* [EXERCISE]:
Please transcribe the data below exactly. Leave the pictures out.

* [MATERIAL]:
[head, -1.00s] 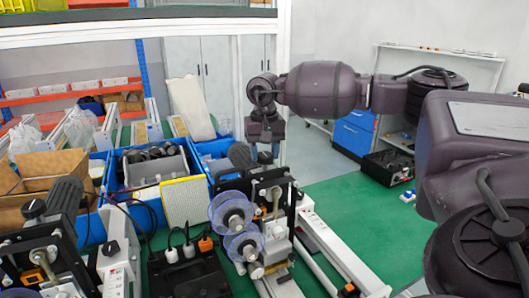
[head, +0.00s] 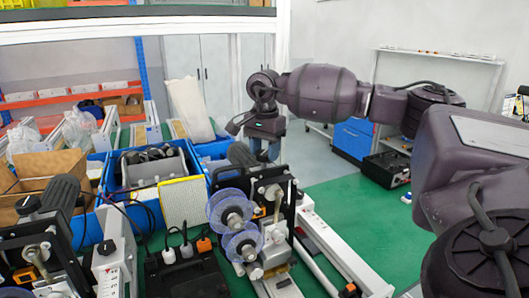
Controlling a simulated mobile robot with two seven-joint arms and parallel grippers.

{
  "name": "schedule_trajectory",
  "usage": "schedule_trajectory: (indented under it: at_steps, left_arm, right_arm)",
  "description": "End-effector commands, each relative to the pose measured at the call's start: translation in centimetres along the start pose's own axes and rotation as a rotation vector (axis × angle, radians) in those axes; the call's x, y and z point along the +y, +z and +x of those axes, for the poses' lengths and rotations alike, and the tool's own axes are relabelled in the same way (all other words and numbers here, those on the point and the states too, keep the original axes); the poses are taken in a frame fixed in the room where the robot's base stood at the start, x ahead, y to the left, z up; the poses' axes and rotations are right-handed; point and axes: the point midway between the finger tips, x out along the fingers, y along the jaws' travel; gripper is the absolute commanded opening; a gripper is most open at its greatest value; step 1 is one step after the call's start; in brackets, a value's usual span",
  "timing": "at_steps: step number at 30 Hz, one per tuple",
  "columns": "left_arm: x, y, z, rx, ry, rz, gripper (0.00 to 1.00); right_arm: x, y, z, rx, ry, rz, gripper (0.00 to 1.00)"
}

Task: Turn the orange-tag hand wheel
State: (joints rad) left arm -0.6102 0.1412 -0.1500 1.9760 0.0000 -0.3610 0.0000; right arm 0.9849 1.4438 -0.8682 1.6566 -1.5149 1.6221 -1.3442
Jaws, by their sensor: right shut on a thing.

* [OUTPUT FOR THIS EXERCISE]:
[head, -1.00s] 
[head, +0.00s] 
Controlling a simulated mobile robot with two seven-joint arms and parallel grippers.

{
  "name": "schedule_trajectory",
  "usage": "schedule_trajectory: (indented under it: at_steps, left_arm, right_arm)",
  "description": "End-effector commands, each relative to the pose measured at the call's start: translation in centimetres along the start pose's own axes and rotation as a rotation vector (axis × angle, radians) in those axes; the call's x, y and z point along the +y, +z and +x of those axes, for the poses' lengths and rotations alike, and the tool's own axes are relabelled in the same way (all other words and numbers here, those on the point and the states too, keep the original axes); the poses are taken in a frame fixed in the room where the robot's base stood at the start, x ahead, y to the left, z up; the poses' axes and rotations are right-handed; point and axes: the point midway between the finger tips, x out along the fingers, y along the jaws' travel; gripper is the absolute commanded opening; a gripper is most open at its greatest value; step 1 is one step after the call's start; in brackets, a value's usual span",
  "timing": "at_steps: step number at 30 Hz, one per tuple",
  "columns": "left_arm: x, y, z, rx, ry, rz, gripper (0.00 to 1.00); right_arm: x, y, z, rx, ry, rz, gripper (0.00 to 1.00)"
}

Task: Turn the orange-tag hand wheel
State: (joints rad) left arm -0.6102 0.1412 -0.1500 1.9760 0.0000 -0.3610 0.0000; right arm 0.9849 1.4438 -0.8682 1.6566 -1.5149 1.6221 -1.3442
Jaws, by their sensor: right shut on a thing.

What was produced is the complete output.